__What to do__
Pick out each line with the word "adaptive" from the material that follows.
* BEGIN Provided information *
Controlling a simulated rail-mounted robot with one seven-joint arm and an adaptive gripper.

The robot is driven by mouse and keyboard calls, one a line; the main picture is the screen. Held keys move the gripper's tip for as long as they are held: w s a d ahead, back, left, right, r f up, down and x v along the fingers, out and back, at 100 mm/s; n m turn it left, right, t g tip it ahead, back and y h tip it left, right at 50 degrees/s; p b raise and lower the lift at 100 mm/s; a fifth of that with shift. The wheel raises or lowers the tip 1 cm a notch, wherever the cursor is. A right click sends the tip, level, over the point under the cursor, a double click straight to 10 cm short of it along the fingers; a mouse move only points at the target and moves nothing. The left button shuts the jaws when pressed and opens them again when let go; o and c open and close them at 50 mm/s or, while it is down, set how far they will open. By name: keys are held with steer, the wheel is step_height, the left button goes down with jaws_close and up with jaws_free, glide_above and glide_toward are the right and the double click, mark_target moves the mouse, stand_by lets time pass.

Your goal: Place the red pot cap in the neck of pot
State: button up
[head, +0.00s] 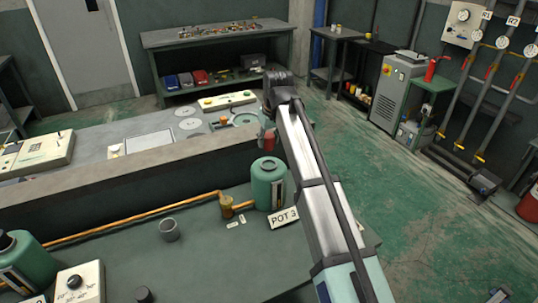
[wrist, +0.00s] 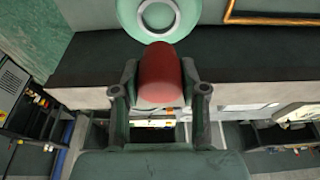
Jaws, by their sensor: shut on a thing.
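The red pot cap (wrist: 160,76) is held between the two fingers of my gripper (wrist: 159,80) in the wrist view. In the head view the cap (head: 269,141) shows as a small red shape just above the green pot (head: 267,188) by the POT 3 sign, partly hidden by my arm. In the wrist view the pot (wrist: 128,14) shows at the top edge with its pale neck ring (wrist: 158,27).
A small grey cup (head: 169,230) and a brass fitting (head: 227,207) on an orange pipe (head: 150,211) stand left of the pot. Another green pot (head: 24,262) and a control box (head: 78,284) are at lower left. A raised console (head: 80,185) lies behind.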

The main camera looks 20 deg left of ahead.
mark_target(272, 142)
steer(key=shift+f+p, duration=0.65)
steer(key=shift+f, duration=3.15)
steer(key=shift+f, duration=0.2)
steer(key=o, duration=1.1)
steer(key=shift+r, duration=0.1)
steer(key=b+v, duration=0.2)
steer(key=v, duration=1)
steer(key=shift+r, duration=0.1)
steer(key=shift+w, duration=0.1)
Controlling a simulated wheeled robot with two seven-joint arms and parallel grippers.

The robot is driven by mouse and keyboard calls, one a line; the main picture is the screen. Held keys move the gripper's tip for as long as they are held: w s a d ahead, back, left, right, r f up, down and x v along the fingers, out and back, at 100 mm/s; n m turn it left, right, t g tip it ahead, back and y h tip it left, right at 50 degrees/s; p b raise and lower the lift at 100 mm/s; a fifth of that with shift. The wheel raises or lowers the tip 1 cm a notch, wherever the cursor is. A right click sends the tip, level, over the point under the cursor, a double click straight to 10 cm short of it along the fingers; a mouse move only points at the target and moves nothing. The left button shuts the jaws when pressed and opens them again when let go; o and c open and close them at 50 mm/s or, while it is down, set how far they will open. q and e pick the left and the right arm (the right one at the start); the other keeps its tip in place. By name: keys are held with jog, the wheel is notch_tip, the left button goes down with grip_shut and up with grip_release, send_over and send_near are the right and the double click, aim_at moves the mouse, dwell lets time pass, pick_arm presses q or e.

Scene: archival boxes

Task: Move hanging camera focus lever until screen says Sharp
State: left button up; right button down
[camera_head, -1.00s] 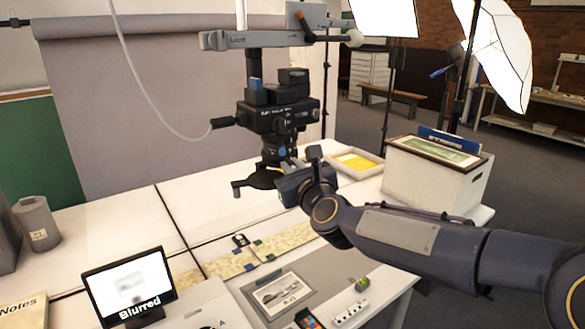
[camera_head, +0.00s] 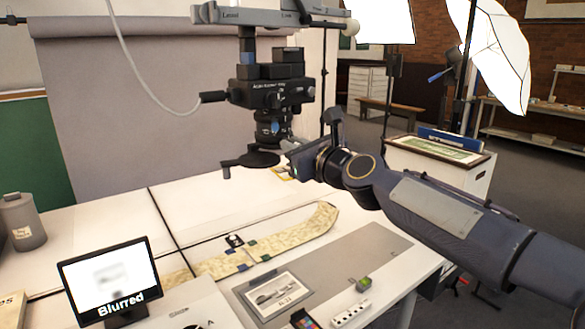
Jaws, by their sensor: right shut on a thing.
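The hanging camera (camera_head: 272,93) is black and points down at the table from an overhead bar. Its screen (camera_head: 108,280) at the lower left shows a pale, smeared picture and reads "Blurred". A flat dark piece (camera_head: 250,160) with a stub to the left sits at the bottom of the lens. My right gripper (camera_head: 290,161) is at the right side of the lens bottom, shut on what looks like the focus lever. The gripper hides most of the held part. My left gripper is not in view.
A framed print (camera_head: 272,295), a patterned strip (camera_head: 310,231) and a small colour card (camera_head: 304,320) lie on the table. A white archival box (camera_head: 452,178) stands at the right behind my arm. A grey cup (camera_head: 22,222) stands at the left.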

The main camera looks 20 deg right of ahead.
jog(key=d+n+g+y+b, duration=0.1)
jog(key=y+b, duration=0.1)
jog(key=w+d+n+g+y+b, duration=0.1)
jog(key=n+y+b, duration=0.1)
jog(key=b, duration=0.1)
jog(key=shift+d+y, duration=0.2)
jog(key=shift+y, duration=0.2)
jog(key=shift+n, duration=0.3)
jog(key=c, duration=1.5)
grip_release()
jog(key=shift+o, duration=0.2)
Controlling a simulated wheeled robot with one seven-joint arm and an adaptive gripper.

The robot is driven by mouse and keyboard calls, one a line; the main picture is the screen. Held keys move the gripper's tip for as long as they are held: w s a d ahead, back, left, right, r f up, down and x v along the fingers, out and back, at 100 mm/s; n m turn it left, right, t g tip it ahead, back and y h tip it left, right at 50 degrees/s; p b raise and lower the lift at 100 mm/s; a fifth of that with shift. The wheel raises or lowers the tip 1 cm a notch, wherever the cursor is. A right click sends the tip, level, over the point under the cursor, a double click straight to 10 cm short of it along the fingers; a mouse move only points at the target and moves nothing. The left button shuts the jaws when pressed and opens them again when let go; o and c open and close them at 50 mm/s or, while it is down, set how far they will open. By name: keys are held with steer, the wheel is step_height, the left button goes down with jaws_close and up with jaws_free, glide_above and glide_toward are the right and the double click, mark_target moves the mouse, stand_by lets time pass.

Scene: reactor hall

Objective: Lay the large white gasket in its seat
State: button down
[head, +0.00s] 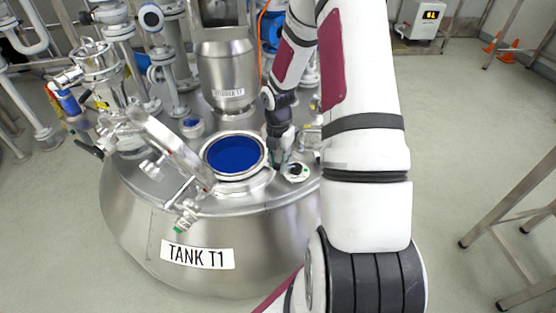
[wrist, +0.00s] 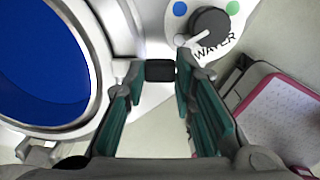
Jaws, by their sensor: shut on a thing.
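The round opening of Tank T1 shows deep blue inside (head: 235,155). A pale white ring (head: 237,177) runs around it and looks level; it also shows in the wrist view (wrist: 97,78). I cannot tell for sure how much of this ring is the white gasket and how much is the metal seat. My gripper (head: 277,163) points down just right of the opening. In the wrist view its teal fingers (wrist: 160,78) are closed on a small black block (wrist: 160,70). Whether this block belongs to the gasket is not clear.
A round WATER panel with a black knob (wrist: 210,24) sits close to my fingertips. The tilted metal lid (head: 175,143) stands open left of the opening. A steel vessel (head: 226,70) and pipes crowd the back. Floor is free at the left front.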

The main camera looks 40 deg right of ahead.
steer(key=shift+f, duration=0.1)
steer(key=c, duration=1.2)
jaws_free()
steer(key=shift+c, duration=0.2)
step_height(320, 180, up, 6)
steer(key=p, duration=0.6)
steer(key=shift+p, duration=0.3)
* END Provided information *
__Answer to this exercise__
Controlling a simulated rail-mounted robot with one seven-joint arm and an adaptive gripper.
Controlling a simulated wheeled robot with one seven-joint arm and an adaptive gripper.

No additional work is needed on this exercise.